A Muslim leader who has invited gay people to take part in a community meal at his mosque in west Dublin has drawn contrasting criticism from some Muslims and LGBT groups abroad.
Shaykh Dr Umar Al-Qadri, chairman of the Irish Muslim Peace & Integration Council, had described the invitation as an attempt by “the Irish Muslim community to reach out to our neighbours as an example of true Islamic ideals”.
When later defending the decision from young Muslim critics, however, he appeared to describe homosexuals as “those who commit Fisq [sin]”, sparking fresh criticism from groups representing gay Muslims.

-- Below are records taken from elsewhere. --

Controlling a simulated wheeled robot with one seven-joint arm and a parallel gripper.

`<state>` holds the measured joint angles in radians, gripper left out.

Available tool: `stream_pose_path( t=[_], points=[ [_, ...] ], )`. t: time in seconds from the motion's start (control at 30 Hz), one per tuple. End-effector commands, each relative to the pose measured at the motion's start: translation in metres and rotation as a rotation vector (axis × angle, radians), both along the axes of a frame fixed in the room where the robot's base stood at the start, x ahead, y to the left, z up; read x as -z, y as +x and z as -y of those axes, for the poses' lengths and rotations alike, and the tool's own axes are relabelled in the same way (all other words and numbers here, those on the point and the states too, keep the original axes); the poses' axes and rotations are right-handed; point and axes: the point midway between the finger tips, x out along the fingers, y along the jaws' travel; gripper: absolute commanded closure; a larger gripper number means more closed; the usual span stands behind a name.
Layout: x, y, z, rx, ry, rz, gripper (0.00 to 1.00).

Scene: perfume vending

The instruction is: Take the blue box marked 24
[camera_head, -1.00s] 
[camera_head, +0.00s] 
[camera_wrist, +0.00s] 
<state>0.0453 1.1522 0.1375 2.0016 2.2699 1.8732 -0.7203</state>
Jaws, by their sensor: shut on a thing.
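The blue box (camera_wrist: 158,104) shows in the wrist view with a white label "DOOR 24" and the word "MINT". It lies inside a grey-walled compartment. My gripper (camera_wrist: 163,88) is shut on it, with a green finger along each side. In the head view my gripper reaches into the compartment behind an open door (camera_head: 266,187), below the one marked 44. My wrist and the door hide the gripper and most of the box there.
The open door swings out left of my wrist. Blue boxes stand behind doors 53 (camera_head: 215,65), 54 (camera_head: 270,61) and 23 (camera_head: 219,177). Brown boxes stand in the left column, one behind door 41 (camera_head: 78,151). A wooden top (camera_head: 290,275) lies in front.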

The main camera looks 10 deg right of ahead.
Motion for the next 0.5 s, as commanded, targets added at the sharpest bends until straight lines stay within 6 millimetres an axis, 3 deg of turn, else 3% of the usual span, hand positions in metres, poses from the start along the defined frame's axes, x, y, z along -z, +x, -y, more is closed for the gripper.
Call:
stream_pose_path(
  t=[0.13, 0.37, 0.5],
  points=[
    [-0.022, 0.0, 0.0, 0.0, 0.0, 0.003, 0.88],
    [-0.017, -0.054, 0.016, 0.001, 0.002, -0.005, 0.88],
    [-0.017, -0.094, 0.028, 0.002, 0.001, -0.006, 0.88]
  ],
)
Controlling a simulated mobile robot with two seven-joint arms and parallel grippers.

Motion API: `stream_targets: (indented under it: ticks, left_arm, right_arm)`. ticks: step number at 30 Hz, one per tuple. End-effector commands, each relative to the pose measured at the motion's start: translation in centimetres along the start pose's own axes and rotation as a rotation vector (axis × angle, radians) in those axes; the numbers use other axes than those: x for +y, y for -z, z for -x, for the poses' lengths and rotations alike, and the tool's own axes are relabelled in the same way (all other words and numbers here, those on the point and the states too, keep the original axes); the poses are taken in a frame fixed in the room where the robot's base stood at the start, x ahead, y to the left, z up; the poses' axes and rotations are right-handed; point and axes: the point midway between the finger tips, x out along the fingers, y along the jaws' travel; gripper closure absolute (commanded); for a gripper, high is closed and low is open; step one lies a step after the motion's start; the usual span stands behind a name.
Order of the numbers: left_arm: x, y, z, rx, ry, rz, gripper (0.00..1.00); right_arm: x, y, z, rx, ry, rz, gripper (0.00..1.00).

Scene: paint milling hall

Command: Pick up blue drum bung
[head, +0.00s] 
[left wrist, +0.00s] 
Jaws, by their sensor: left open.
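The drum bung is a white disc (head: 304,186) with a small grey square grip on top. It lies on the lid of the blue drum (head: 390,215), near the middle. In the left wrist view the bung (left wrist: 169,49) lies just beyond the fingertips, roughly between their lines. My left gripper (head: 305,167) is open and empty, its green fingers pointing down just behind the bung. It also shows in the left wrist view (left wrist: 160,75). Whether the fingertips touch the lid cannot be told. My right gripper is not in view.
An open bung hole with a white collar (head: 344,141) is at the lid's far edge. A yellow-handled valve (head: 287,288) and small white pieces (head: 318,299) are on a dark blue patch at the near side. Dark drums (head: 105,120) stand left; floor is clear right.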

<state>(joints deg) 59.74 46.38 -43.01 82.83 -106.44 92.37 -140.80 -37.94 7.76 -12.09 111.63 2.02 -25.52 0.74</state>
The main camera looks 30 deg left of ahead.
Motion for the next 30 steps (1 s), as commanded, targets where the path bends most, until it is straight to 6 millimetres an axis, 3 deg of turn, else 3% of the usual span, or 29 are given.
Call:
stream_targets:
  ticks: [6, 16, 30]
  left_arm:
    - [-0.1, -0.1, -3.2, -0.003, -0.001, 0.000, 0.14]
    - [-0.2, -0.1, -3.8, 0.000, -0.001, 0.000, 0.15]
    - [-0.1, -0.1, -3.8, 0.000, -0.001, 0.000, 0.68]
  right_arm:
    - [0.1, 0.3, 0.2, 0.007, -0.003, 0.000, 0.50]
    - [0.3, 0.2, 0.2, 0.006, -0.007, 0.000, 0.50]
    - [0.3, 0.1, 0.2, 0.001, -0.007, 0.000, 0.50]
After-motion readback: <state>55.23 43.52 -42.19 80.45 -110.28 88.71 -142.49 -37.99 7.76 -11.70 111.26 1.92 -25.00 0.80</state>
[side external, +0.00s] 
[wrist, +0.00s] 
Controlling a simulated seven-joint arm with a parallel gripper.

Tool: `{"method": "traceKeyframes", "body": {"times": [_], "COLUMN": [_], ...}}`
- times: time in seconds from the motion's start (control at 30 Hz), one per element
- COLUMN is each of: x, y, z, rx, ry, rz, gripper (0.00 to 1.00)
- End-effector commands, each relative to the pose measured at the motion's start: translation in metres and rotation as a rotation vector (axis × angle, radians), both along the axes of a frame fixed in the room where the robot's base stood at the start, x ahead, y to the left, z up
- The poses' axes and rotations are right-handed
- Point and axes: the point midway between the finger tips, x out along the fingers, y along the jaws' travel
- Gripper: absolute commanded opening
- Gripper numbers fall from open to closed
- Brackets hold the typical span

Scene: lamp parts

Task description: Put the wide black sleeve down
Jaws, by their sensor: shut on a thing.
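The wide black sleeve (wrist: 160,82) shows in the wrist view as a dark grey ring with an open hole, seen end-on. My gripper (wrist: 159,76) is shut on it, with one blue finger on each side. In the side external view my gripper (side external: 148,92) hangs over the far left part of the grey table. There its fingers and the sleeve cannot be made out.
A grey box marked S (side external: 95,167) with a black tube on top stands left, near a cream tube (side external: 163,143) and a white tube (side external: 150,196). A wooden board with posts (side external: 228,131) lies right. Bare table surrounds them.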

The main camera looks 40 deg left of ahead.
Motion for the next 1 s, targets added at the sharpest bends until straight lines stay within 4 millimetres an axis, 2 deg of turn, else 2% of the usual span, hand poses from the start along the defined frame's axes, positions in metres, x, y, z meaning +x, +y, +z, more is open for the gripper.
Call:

The invitation to members of the Irish LGBT community coincides with the council’s second annual community Iftar in the Al-Mustafa Islamic Centre at Blanchardstown west Dublin on Saturday evening. Iftar is the evening meal when Muslims end their daily Ramadan fast.
Shaykh Al-Qadri, who is chairman of the council and imam at the Al-Mustafa Islamic Centre mosque, said members of the Muslim Youth Council of Ireland had questioned his invitation to LGBT people to take part in the Iftar.
“How can you do this? Are you condoning homosexuality?” they had asked him, he said.
“This is about respecting people. It is not condoning, to eat together,” he said, but agreed it was “a very revolutionary step”.